> Extracted records
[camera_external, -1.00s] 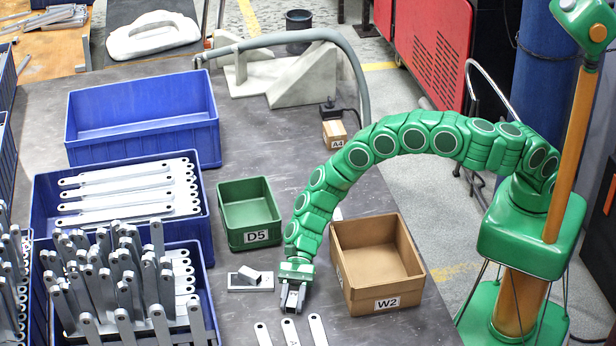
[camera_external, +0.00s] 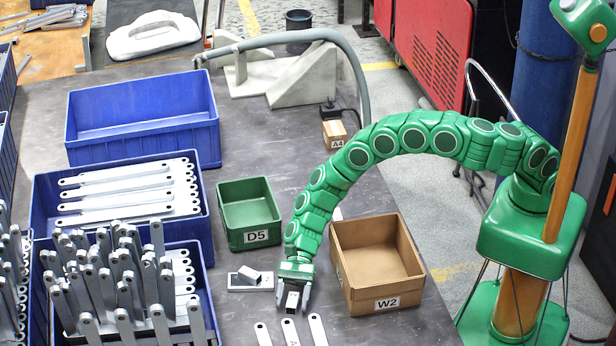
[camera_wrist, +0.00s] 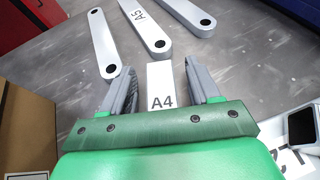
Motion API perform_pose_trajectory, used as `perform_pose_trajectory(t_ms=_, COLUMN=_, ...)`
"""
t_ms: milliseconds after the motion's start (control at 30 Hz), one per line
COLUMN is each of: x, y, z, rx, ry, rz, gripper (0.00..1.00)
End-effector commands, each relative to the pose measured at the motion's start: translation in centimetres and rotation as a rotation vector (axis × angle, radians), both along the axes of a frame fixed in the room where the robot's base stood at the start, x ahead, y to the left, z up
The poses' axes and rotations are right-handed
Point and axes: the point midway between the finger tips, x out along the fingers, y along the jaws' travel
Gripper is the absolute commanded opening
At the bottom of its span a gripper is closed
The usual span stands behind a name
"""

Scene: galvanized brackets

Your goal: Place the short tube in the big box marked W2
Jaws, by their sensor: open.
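The big brown box marked W2 (camera_external: 385,304) is open, looks empty and stands just right of my gripper. Its side (camera_wrist: 25,125) shows at the left of the wrist view.
A short grey block (camera_external: 249,274) with a dark face lies on a flat plate (camera_external: 240,288) left of my gripper. Several flat bars (camera_external: 318,330) lie in front.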

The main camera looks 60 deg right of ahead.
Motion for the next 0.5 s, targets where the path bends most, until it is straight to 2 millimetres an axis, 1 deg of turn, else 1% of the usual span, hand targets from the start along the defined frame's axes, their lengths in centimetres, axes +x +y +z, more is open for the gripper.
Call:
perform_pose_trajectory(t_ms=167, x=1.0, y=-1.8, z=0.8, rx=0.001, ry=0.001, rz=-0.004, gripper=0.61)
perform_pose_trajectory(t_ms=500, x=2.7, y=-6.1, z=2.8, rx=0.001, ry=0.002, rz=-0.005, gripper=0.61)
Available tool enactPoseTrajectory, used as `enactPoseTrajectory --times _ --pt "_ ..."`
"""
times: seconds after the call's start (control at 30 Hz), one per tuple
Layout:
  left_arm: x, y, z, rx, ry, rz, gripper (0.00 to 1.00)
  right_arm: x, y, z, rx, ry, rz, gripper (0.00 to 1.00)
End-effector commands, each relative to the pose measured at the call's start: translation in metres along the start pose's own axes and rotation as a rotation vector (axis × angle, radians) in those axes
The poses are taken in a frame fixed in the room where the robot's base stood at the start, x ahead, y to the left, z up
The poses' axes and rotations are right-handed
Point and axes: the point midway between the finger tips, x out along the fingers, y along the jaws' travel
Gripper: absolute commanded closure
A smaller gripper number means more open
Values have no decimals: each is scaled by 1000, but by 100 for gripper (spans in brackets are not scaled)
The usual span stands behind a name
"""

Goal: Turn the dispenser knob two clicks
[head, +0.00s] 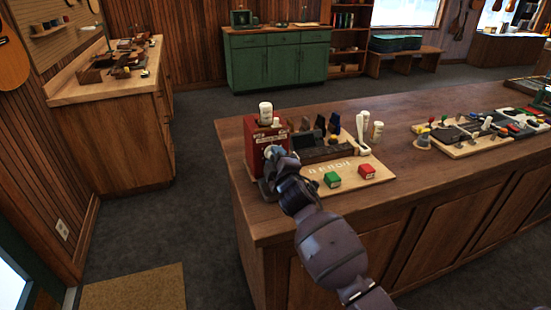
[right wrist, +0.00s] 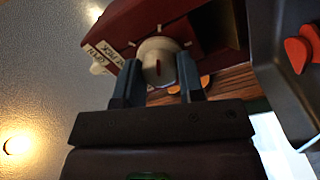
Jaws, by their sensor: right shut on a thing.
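The red dispenser (head: 260,138) stands at the near left corner of the wooden counter, with a white bottle-like piece (head: 265,111) on top. My right gripper (head: 274,153) is at its front face. In the right wrist view the dispenser (right wrist: 120,30) appears tilted, with pale labels beside a round cream knob (right wrist: 157,57) that has a small red mark. My right gripper (right wrist: 157,80) has one finger on each side of the knob and is shut on it. In the head view the gripper hides the knob. My left gripper is not in view.
A wooden board (head: 372,177) to the right of the dispenser bears a green box (head: 332,180), a red box (head: 367,171) and a dark rack (head: 318,147). A second board (head: 460,150) with small parts lies farther right. Bare counter lies between them.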

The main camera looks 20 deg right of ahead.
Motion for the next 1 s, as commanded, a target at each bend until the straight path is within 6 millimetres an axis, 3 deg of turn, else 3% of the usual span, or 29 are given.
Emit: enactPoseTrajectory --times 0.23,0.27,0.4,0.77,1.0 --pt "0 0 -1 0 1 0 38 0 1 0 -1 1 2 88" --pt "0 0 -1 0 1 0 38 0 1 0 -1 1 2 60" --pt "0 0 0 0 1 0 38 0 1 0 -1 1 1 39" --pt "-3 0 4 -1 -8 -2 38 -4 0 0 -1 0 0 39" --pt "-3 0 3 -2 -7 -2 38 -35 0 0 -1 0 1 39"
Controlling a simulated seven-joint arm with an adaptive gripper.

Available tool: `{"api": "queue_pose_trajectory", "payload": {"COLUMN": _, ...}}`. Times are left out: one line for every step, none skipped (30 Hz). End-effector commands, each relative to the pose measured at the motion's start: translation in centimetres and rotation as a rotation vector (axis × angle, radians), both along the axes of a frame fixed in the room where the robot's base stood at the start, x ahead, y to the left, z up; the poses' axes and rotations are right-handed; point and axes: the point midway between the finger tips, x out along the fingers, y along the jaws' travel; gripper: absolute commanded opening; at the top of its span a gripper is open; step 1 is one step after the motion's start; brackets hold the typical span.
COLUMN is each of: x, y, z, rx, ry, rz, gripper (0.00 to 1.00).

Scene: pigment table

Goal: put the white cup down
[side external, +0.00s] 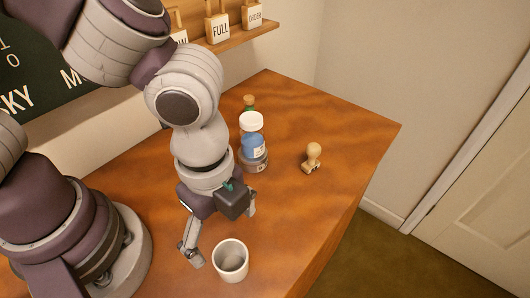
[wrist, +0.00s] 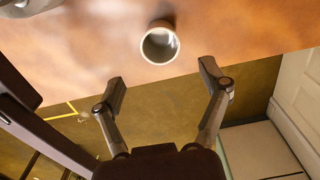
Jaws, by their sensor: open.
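The white cup (side external: 231,262) stands upright on the wooden table (side external: 345,130), close to the table's near edge. In the wrist view the cup (wrist: 160,44) shows its open rim and grey inside, just beyond the fingertips. My gripper (side external: 223,236) is open, with its two fingers spread wide and nothing between them. In the wrist view the fingertips (wrist: 164,78) point toward the cup, one on each side, with visible gaps. The cup appears apart from both fingers.
A wooden stamp (side external: 312,158) stands to the right. A shelf with labelled tags (side external: 235,38) is on the wall.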

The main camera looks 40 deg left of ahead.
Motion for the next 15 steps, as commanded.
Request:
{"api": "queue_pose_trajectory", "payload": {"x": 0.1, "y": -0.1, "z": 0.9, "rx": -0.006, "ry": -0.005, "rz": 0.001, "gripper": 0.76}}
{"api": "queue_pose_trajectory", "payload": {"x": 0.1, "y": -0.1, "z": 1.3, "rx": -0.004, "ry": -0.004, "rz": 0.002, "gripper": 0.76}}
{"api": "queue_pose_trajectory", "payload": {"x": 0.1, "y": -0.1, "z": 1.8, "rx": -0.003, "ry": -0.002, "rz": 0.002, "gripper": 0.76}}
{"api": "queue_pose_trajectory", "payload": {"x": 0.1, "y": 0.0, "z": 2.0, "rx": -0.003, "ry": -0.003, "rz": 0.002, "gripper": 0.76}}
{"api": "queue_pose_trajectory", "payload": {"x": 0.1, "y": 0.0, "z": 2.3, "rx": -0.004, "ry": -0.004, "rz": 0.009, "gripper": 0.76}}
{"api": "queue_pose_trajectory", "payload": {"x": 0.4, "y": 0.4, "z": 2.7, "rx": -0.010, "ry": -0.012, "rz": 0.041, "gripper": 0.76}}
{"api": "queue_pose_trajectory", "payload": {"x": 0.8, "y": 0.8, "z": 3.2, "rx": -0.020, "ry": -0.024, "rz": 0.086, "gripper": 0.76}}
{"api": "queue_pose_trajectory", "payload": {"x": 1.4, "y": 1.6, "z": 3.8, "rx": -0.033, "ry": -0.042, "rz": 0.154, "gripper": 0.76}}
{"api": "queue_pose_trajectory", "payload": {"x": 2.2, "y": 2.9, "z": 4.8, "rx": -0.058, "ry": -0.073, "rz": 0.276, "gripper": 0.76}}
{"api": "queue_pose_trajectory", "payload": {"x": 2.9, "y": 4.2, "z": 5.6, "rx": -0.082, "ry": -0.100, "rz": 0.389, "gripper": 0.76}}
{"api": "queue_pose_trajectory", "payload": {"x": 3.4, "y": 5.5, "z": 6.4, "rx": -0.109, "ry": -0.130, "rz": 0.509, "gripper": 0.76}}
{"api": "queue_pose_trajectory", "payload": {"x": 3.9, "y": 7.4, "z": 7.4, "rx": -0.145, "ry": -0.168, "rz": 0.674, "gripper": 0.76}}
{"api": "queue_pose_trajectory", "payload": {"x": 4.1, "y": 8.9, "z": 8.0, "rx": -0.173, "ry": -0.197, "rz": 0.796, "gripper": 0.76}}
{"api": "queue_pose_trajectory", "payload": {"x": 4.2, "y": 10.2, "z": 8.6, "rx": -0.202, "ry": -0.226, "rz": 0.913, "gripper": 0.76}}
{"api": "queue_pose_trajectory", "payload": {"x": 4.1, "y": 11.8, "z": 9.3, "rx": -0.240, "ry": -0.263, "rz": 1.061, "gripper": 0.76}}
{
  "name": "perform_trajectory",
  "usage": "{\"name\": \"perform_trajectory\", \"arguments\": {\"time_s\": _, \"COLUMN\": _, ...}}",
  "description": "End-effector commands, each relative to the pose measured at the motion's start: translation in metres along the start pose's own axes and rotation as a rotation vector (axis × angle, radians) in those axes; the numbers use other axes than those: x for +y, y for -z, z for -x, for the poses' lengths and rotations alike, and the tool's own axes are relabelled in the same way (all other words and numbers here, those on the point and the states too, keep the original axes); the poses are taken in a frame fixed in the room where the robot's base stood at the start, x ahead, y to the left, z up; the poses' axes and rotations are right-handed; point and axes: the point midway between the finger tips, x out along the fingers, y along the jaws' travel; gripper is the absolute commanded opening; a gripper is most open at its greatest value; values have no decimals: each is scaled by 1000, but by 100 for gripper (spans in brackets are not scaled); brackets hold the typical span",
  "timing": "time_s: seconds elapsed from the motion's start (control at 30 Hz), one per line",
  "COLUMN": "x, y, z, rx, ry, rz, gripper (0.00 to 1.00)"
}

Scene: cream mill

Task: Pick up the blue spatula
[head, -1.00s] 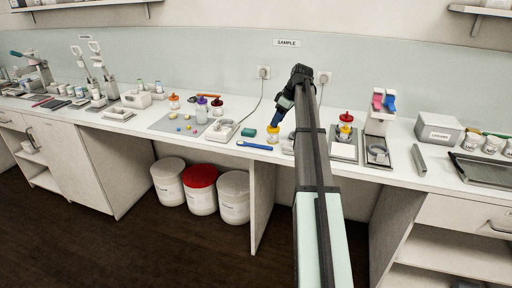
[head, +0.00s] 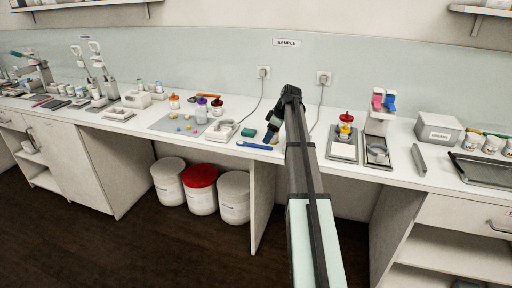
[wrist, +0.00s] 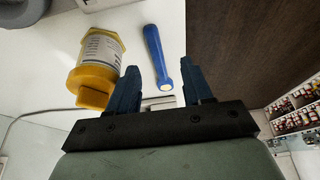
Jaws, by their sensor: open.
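The blue spatula (head: 254,146) lies flat on the white bench near its front edge in the head view. In the wrist view its blue shaft (wrist: 157,50) runs away from me, with the pale-tipped near end between the lines of my two fingers. My gripper (wrist: 160,78) is open and empty, pointing down over the bench. No contact with the spatula is clear.
A yellow-capped labelled jar (wrist: 100,62) stands close beside my left finger in the wrist view. The bench's front edge is close, with dark floor beyond.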

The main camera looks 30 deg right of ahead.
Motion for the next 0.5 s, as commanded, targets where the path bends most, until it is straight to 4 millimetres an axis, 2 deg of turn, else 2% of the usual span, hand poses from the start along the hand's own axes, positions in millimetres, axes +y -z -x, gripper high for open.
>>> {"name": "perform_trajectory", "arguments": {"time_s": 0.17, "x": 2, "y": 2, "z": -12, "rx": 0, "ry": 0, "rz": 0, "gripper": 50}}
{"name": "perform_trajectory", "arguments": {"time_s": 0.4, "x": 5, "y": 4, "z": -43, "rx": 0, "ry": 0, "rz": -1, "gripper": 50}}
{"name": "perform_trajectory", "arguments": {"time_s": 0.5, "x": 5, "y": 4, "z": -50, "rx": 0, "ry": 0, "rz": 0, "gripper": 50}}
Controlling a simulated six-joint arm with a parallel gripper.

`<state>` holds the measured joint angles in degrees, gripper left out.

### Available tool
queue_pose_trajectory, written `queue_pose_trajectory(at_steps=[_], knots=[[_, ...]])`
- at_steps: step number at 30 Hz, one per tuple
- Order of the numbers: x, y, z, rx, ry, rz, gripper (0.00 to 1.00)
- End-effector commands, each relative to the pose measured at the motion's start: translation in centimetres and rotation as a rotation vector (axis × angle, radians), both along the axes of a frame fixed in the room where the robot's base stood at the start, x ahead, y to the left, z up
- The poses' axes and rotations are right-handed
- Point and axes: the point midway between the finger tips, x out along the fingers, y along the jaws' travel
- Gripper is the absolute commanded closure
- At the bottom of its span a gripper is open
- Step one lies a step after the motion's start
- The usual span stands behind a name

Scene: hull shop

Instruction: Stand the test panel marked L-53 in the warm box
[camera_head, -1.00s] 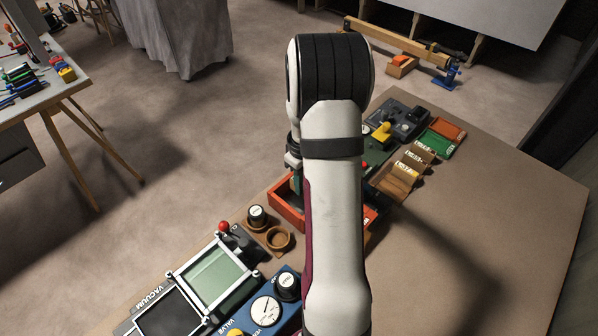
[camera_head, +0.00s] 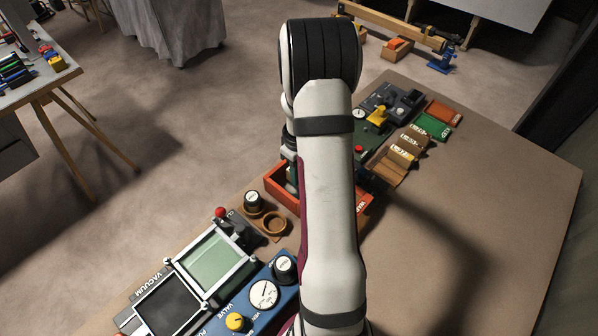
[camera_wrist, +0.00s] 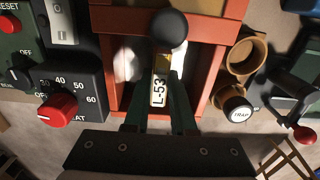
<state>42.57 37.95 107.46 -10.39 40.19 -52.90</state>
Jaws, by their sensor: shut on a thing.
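The test panel L-53 (camera_wrist: 158,90) shows its pale label in the wrist view, between the two dark green fingers of my gripper (camera_wrist: 160,108). My gripper is shut on it. The panel is over or inside the open orange-red warm box (camera_wrist: 205,75); how deep it sits I cannot tell. In the head view the warm box (camera_head: 280,187) stands mid-bench, and my arm hides much of it, the gripper and the panel.
A dark ball knob (camera_wrist: 168,27) stands close by the label. A heat dial (camera_wrist: 57,108) flanks the box on one side, a trap jar (camera_wrist: 238,110) and brown cup (camera_wrist: 247,57) on the other. A marked wooden rack (camera_head: 392,168) stands farther right. The bench's right side is clear.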

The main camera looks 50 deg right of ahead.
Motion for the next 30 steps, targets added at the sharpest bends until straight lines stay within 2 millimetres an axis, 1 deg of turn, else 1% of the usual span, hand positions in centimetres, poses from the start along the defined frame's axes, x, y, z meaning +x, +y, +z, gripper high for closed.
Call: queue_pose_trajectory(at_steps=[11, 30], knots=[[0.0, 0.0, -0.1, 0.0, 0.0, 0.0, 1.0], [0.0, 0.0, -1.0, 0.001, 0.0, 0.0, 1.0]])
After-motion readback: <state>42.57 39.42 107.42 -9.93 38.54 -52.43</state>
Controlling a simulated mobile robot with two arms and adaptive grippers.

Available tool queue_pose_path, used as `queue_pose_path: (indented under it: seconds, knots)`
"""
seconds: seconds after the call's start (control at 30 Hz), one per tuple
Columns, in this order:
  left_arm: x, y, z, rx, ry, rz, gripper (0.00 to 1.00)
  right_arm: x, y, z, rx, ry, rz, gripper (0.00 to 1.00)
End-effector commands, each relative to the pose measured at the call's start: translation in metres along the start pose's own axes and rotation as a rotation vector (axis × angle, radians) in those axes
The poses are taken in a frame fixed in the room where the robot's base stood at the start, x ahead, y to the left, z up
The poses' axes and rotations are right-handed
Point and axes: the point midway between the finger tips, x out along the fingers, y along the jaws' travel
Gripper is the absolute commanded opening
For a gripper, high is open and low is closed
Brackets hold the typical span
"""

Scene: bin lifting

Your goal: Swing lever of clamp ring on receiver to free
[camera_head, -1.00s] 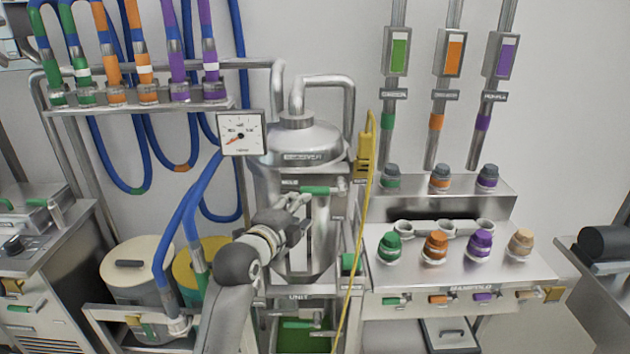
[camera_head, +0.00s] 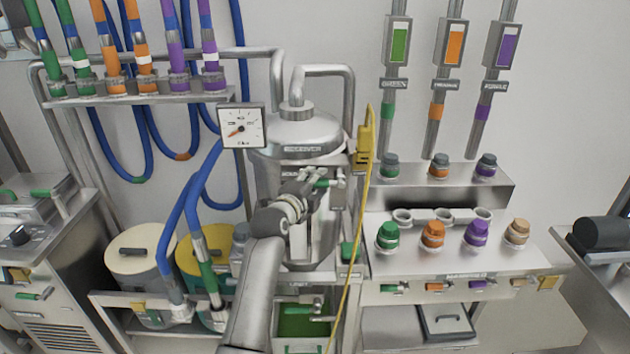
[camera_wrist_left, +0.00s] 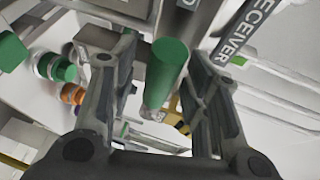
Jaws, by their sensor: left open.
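The receiver (camera_head: 302,132) is a domed steel vessel in the middle of the head view. In the left wrist view, the green handle (camera_wrist_left: 166,70) lies between the spread fingers of my left gripper (camera_wrist_left: 152,50), with visible gaps to the fingers. The clamp ring cannot be clearly told apart from the vessel rim. My right gripper is not in view.
A pressure gauge (camera_head: 241,126) stands left of the vessel. A yellow cable (camera_head: 362,220) hangs just to its right. The manifold bench (camera_head: 480,285) with coloured caps is further right. Blue hoses (camera_head: 185,205) and lidded drums (camera_head: 140,250) are on the left.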

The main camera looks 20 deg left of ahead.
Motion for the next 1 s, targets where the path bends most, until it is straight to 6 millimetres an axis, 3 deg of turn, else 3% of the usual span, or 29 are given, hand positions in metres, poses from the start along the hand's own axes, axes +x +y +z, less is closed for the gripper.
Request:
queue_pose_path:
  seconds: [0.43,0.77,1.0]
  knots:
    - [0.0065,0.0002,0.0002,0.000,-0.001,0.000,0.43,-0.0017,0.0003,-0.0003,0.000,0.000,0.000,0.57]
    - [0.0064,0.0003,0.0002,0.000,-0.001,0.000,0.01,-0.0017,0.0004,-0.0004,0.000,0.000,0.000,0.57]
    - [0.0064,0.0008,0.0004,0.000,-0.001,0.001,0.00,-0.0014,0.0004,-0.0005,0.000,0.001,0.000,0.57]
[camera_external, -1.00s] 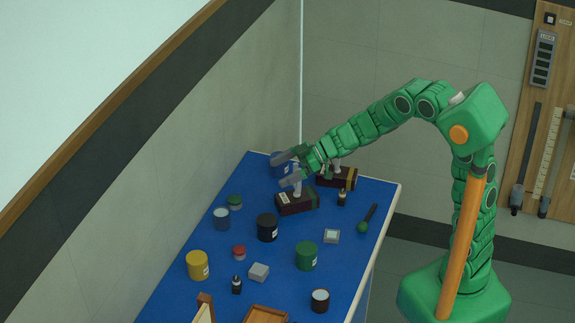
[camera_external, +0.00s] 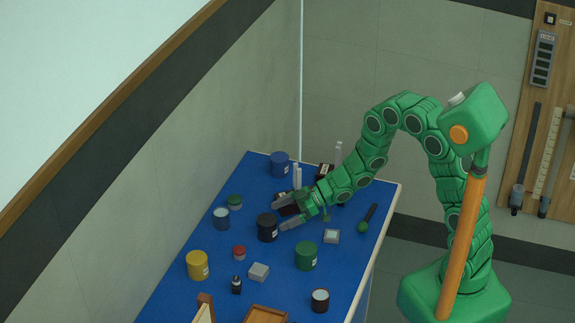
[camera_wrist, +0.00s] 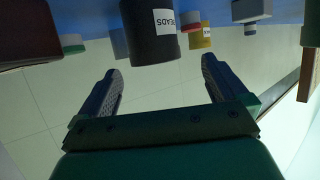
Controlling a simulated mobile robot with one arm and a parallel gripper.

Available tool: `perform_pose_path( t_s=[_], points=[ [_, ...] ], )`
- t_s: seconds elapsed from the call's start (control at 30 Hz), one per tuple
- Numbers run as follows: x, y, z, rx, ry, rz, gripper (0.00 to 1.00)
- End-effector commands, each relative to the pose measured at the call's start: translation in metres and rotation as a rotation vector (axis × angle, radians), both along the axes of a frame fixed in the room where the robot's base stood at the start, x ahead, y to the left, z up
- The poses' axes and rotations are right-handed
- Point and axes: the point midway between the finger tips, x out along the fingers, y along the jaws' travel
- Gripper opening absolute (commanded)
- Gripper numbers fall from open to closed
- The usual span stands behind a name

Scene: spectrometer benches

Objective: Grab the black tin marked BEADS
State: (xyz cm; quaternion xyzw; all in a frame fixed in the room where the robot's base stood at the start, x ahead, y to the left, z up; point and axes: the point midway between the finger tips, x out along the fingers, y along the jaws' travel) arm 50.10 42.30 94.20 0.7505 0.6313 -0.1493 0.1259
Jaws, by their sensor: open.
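The black tin (camera_external: 267,228) stands upright on the blue table among other tins. In the wrist view, the black tin (camera_wrist: 151,32) shows a white label reading "EADS", its first letter cut off or turned away, and the tin lies ahead of and between my fingers. My gripper (camera_external: 279,211) is open just right of the tin in the external view, its fingers pointing toward it. In the wrist view my gripper (camera_wrist: 160,85) is empty, with the two fingers spread wide. I cannot tell whether either finger touches the tin.
On the blue table (camera_external: 190,295) stand a yellow tin (camera_external: 197,265), a green tin (camera_external: 306,256), a blue tin (camera_external: 279,164), a small red-lidded jar (camera_external: 239,252) and a grey block (camera_external: 259,271).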

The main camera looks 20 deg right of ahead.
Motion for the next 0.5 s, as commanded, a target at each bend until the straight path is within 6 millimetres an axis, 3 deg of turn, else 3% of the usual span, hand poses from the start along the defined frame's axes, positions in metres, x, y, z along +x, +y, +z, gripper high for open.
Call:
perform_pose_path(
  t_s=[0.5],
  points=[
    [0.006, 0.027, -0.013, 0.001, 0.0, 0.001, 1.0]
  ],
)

> Your goal
Only a number is wanted here: how many lines in the data above include the string "elapsed"?

> Answer
2